**Challenge**
Locate, in the data below, the line that contains "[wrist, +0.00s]" and the line that contains "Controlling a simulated"; reproduce exactly those two lines and every line between them, nothing more.

┏━━

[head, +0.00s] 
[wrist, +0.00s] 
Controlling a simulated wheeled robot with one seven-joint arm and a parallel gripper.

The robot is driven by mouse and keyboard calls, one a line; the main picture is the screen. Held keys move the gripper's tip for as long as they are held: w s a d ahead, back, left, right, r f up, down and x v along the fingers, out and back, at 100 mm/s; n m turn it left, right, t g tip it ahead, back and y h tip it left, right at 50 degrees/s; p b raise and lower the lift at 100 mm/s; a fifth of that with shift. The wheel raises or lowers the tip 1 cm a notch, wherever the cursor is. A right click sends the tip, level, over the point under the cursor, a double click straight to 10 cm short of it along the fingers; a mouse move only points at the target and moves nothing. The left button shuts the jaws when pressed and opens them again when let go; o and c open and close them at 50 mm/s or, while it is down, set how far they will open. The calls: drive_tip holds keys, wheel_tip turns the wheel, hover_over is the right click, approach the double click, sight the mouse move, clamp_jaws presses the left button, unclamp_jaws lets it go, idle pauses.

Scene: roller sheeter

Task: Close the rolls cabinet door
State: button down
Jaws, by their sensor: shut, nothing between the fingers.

┗━━

**Result**
[wrist, +0.00s] 
Controlling a simulated wheeled robot with one seven-joint arm and a parallel gripper.

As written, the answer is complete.